Il se fonde, pour ce faire, sur les motifs repris sub « II. Discussion », énoncés aux pages 4 à 8 et tenus ici, en tant que de besoin, pour intégralement reproduits.
Après avoir retenu l’existence d’une faute dans le chef des agents de la demanderesse, l’arrêt estime remplies les conditions spécifiques de l’article 1384, alinéa 3, du Code civil. Il juge à ce titre, d’une part, que les agents de la demanderesse se trouvaient dans un lien de subordination au moment où l’acte dommageable a été commis et, d’autre part, que celui-ci a été commis dans les fonctions pour lesquelles ces agents étaient employés. Il estime ainsi que « [la demanderesse] doit en conséquence répondre de la faute commise par les membres de son personnel sans qu’il soit nécessaire d’examiner si les conditions de l’article 1384, alinéa 3, du Code civil étaient également réunies pendant l’arrêt de travail qui s’est produit le 28 septembre entre 14 heures et
22 heures puisque [la défenderesse] expose que l’entièreté de son dommage a été subi avant le début effectif de la grève ».

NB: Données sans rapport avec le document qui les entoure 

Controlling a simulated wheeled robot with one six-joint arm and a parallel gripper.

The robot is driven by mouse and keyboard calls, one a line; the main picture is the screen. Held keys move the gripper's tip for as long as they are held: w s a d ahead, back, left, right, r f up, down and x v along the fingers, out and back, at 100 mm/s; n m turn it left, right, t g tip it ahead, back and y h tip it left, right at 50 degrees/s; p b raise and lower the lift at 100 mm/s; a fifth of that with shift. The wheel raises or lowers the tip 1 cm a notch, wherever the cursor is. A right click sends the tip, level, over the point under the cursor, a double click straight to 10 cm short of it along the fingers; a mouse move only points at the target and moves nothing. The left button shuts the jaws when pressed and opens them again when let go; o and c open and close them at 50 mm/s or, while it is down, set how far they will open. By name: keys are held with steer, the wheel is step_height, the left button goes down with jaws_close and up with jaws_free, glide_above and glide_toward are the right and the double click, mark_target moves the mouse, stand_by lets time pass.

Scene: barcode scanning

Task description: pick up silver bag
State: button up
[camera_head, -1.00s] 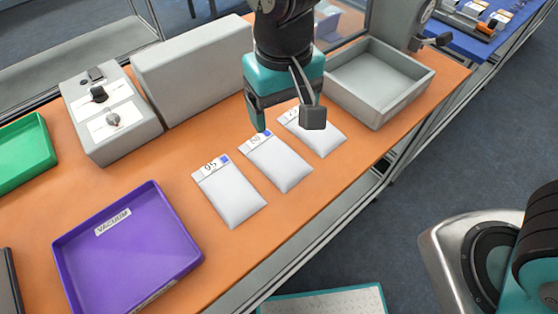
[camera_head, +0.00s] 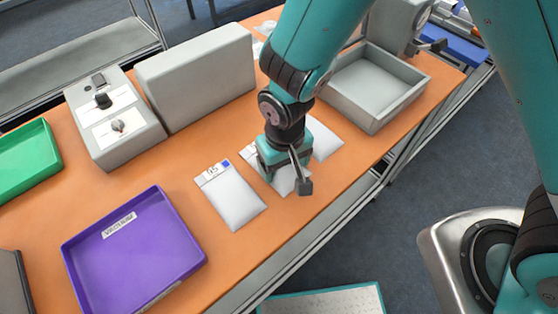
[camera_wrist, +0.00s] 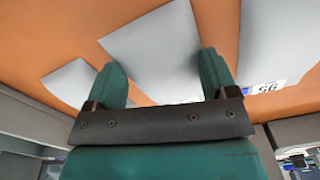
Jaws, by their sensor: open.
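Three silver-white bags lie in a row on the orange table. The left bag (camera_head: 235,199), with a label and a blue mark, is fully in sight in the head view. The middle bag (camera_head: 286,184) is mostly hidden under my gripper (camera_head: 284,186). The right bag (camera_head: 325,142) is partly hidden behind my gripper. In the wrist view, my gripper (camera_wrist: 162,66) is open, its fingers on either side of the middle bag (camera_wrist: 152,50). I cannot tell whether they touch it. A labelled bag (camera_wrist: 280,40) is at the right, another (camera_wrist: 70,84) at the left.
A purple tray (camera_head: 187,269) stands front left on the table (camera_head: 165,170), a green tray (camera_head: 58,157) at the far left. A grey control box (camera_head: 112,122) and a grey block (camera_head: 196,73) stand behind. A grey open bin (camera_head: 378,122) is right of the bags.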

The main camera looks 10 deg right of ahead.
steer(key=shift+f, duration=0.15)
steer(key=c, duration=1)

Sur le plan du lien causal, l’arrêt énonce, dans un premier temps, que « la décision de faire grève du 27 septembre 2010 […] est à l’origine de l’intégralité du dommage dont [la défenderesse] demande la réparation et que celui-ci était entièrement réalisé au moment où la grève a commencé, le 28 septembre 2010 à 14 heures ».

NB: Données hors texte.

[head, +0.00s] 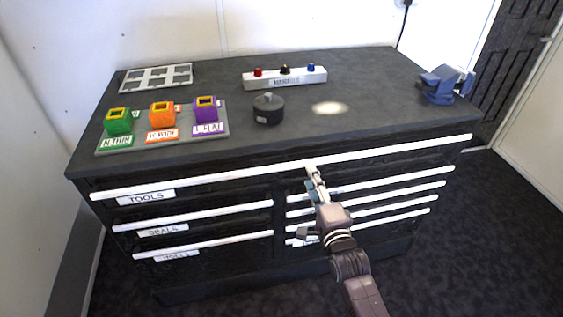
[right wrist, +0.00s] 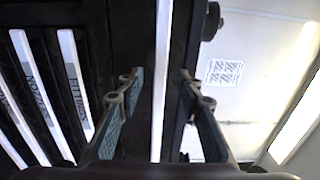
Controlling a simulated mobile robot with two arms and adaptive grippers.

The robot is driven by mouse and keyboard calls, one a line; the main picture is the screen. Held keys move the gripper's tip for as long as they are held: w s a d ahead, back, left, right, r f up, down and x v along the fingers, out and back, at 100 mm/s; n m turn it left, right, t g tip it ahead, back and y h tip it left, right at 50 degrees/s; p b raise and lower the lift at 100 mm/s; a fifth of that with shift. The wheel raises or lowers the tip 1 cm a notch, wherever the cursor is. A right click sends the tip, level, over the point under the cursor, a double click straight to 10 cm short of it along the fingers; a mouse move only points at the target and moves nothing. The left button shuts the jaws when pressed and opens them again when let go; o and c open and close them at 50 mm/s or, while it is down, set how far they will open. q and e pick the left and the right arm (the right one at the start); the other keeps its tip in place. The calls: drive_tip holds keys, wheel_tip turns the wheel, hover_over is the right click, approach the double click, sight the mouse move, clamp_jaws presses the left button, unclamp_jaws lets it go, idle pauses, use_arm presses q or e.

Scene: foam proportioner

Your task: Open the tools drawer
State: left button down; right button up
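The tools drawer (head: 230,183) is the wide top drawer of a black cabinet, with a TOOLS label (head: 146,197) at its left end. Its long white handle (head: 400,151) runs along the whole front, and the drawer looks shut. My right gripper (head: 313,177) is at the middle of this handle. In the right wrist view its two fingers (right wrist: 160,88) are apart, and the white handle (right wrist: 162,60) runs between them with gaps on both sides. How deep the handle sits between the fingers I cannot tell. My left gripper is not in view.
Narrower drawers with white handles (head: 205,209) lie below on the left and right. The worktop (head: 370,90) holds a grey tray with coloured blocks (head: 163,115), a black round part (head: 268,108), a panel with knobs (head: 285,77) and a blue vise (head: 441,85). Dark floor (head: 480,230) is clear at right.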

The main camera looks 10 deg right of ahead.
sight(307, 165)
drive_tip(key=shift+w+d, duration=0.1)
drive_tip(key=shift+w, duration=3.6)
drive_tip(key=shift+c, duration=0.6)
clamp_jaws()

Avant de renvoyer la cause au premier juge, plus loin dans ses motifs, l’arrêt ajoute ce qui suit :
« [La défenderesse] déclare avoir été contrainte d’annuler tous ses vols pendant la période de grève annoncée, soit pendant vingt-quatre heures, ce qui n’aurait pas été le cas si les règles du statut syndical, et plus particulièrement un préavis minimum de quinze jours de calendrier, avaient été observées.
Elle conclut ainsi à la confirmation du jugement entrepris en ce qu’il a décidé que :
- ‘pour cerner le dommage associé à la faute consistant dans le caractère excessif et immature de la manière dont la grève a été programmée,
il faut pouvoir comparer le dommage advenu en l’espèce avec le dommage, inévitable, en l’absence de toute faute, tel qu’il se serait produit dans le cadre d’une grève raisonnable’ ;
- ‘il est adéquat, pour définir ce qu’aurait été une grève raisonnable, de partir des conditions, spécialement de préavis, énoncées dans le statut syndical des contrôleurs aériens de [la demanderesse], seule la différence étant imputable à la faute commise’ ;
- une mesure d’expertise s’impose pour ‘cerner au mieux le dommage en relation causale avec la faute dont répond [la demanderesse]’.
Si les éléments avancés par [la défenderesse] et les divers documents qu’elle produit nécessitent certes d’être vérifiés, ils rendent néanmoins vraisemblable l’existence d’un dommage et il n’y a pas lieu de considérer d’ores et déjà, comme [le soutient la demanderesse], que, même en l’absence de faute des membres de son personnel, le dommage de [la défenderesse] se serait produit de la même manière ni ne pourrait être valorisé.
Il convient en outre de rappeler que la décision du 27 septembre 2010 d’enclencher une grève sauvage est fautive.
Compte tenu de l’imminence de la grève annoncée, il était par ailleurs normal que [la défenderesse] prenne des dispositions pour en limiter les conséquences préjudiciables et il ne peut lui être reproché d’avoir annulé tous les vols avant que la grève ne se déclenche effectivement.
La décision fautive du 27 septembre 2010 est, partant, en lien causal avec le dommage vanté.
Il convient en conséquence de confirmer la mesure d’expertise ordonnée par le premier juge et de lui renvoyer la cause en application de l’article 1068, alinéa 2, du Code judiciaire afin qu’il détermine notamment la mission de l’expert.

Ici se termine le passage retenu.